Blackstone concluded: "The wireless world will be better, critics say, with a less-powerful Microsoft."

-- NBC Nightly News opened with Pete Williams on the ruling followed by substitute anchor Katie Couric's non-exclusive interview with Bill Gates. She asked, "will consumers be the ultimate winners here?" and why not go straight to the Supreme Court. She also wondered if Gates is hoping the appeals process drags on and the Bush administration is "more sympathetic to Microsoft." She last asked if Gates felt the charges had "tarnished your personal reputation?"

Mike Jensen then told viewers the case would have minimum impact as "most analysts say it won't damage the economy." Michael Miller of PC Magazine predicted more choices from more companies. Jensen asserted: "Analysts say past anti-trust actions have been good for consumers, going all the way back to John D. Rockefeller and the breakup of the Standard Oil Company, which created more competition, lower prices for oil. The AT&T breakup, setting off a wave of innovation, competition, cutting some long distance prices in half."

2

ABC and CBS on Wednesday night ran stories pegged to how Al Gore broke his pledge not to allow the DNC to use soft money for advertising until after the GOP did first, but both rationalized and excused Gore as they blamed the system and insisted Bush would do something just as bad.

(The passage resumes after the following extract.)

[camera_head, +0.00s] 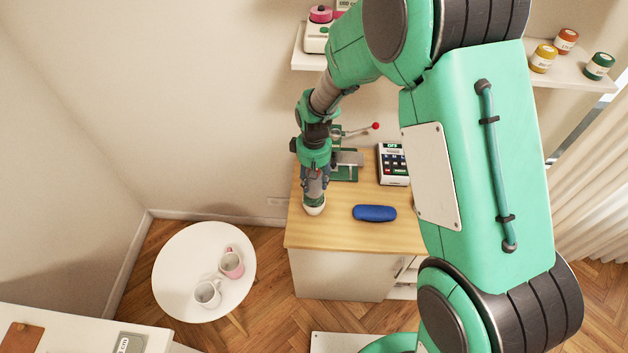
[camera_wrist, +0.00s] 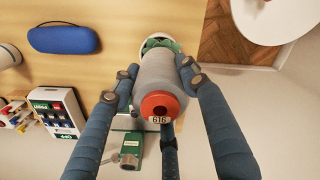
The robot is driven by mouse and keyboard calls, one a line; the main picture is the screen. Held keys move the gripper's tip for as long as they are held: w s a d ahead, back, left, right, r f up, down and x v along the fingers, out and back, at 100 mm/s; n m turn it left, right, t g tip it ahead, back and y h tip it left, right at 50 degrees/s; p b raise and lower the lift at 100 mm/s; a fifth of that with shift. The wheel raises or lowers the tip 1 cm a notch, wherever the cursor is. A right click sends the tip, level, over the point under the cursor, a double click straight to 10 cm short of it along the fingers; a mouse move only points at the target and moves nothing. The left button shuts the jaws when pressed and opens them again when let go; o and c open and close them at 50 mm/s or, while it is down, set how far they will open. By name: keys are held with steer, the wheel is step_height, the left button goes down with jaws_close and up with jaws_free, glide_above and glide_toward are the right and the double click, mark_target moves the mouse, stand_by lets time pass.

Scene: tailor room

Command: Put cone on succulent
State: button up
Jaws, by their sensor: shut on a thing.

NBC Nightly News ignored the launch of DNC-sponsored "issue" ads promoting Gore.

"People who are fighting for campaign finance reform say neither Bush nor Gore has a monopoly on hypocrisy," declared ABC's John Cochran before quoting a liberal activist. "Faced with sagging polls," Cochran concluded, "it was not a hard decision to use soft money." CBS's Bill Plante blamed the system and insisted what Bush will do is just as bad: "Everyone agrees the system is corrupting politics....Today it was the Democrats, but Republicans are poised to launch their own air war."

John Cochran opened his piece by showing clips of the DNC ad which "looks like an ad for Al Gore," but really is an "issues" ad paid for by the DNC thanks to soft money donations. Cochran interjected: "Wait a minute, Gore said only a few months ago he would not use soft money."
Cochran played a clip of Gore on Good Morning America back on March 15: "Last night I asked the Democratic committee to set aside any soft money and don't spend it on any issue ads unless and until the Republican Party does."
Cochran picked up: "Today a delighted George Bush was quick to accuse Gore of breaking his pledge not to use soft money."
Bush: "Doesn't surprise me. He's a man who says one thing and does another. It's consistent with how he's run his campaign. I'm not the least bit surprised."
Cochran reviewed Gore's defense: "Gore says he did not have to keep his pledge because the Republicans fired first, with anti-Gore ads paid for with unregulated donations from Bush supporters."
ABC played an excerpt from a mock Jeopardy-type ad with a contestant asking for the answer under "Political Hypocrites for $200." The announcer answered: "He says he's for campaign finance reform but he held an illegal fundraiser at a Buddhist temple."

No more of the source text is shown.